Si vous êtes amateur de voyages pas chers et longue distance, il vous arrivera sûrement un jour ou l’autre, de monter dans un charter, de nuit, à destination par exemple de Bamako, au Mali. Un panier à salade, discrètement stationné au pied de l’escalier de queue de l’avion, loin de la passerelle empruntée par les passagers, vous rappellera peut-être que les services de police chargés des expulsions de sans-papiers affectionnent particulièrement ce genre de situations tardives. Dans ce cas, quelques renseignements hâtivement glanés auprès des personnels au sol (techniciens, chauffeurs de bus, bagagistes...) vous éclaireront facilement sur les raisons de la présence de celui-ci sur le tarmac.

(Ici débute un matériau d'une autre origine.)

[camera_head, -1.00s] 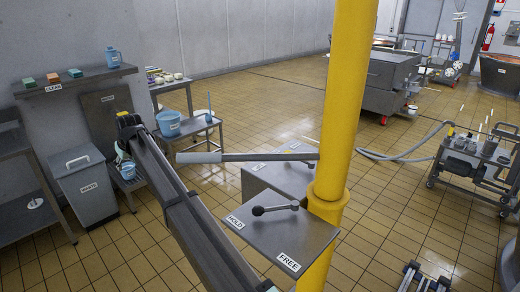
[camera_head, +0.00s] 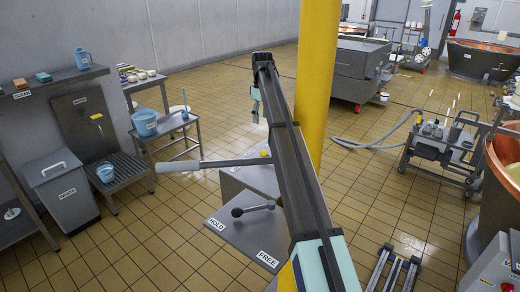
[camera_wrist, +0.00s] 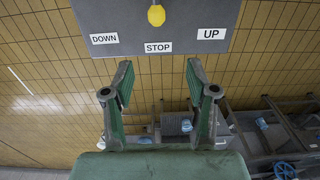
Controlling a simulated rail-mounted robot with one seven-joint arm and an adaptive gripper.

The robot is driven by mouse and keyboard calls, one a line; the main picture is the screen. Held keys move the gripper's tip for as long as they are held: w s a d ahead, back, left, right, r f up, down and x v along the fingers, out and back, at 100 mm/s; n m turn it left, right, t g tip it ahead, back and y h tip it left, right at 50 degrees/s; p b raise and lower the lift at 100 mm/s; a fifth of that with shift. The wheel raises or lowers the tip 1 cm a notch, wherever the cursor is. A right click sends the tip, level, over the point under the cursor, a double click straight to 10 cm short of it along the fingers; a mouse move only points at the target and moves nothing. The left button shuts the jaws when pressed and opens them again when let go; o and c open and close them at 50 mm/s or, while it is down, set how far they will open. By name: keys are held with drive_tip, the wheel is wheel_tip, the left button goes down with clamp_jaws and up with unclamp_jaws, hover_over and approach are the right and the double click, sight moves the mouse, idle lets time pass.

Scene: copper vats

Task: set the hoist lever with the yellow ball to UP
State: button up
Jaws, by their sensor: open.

Il est possible, par conséquent, que refusant du même coup de vous taire et vous rendre complice de la politique migratoire de l’Europe forteresse, vous éprouviez la méchante envie d’aller trouver le commandant qui, comme chacun(e) sait, est le seul maître à bord. Pour cela, contacter le premier membre d’équipage qui vous tombe sous la main - en général, c’est le/la chef de cabine, à gauche en entrant, qui contrôle votre carte d’accès à bord en vous souhaitant la bienvenue. Pas la peine de tourner autour du pot, elle/il est au courant de ce qui se passe et le simple fait d’évoquer "les passagers du fond de l’avion" suffit généralement à la/le décider à aller importuner son supérieur. Il se peut que celui-ci vous fasse poireauter un long moment, histoire de vous décourager. Tant pis pour lui et tant mieux pour vous, car pendant ce temps, l’avion se remplit. Lorsqu’il daigne sortir de son cockpit, déclarez-lui calmement que vous faites partie du Collectif Anti-Expulsion (même si c’est pas vrai !), que vous êtes au courant qu’une expulsion se prépare sur son vol et que vous êtes plusieurs parmi les passagers (même si c’est pas vrai non plus !) à être déterminé(e)s à empêcher le décollage tant que les gens qui voyagent contre leur gré ne seraient pas débarqué(e)s. Ce à quoi il vous répondra vraisemblablement qu’il a des directives, qu’on ne lui demande pas son avis et qu’il a déjà transporter plusieurs fois et sans encombre ce genre de passagers.

Rappelez-lui simplement que c’est au commandant de bord et à lui seul (ni à sa compagnie, ni au Ministre de l’Intérieur) d’accepter ce "genre de passagers" et que maintenant qu’il est averti il devra faire face à ses responsabilités. Il est probable qu’à ce moment il essaie de vous intimider en vous menaçant de faire venir la police pour vous expulser vous, en cas de troubles au décollage. Ne prenez même pas la peine de lui répondre qu’il se trompe manifestement d’interlocuteur, car vous, vous êtes d’accord pour voyager et que vous avez même payé votre billet, car maintenant que tou(te)s les passager(e)s sont monté(e)s, qu’ils sont tou(te)s assi(se)s dans leur siège et qu’ils vous ont vu discuter avec le commandant, l’allée centrale est maintenant déserte et il ne vous reste plus qu’à la dévaler pour informer les passagers que quatre réfugié(e)s qui ont refusé leurs misérables conditions d’existence et qui sont venu(e)s chercher une lueur d’espoir en France sont en train d’être expulsé(e)s dans le même vol qu’eux et de leur remémorer le cas de S..Adamou, morte étouffée sous un oreiller afin que ses gémissements n’importunent pas les autres voyageurs. Justement, des gémissements se font entendre du fond de l’appareil.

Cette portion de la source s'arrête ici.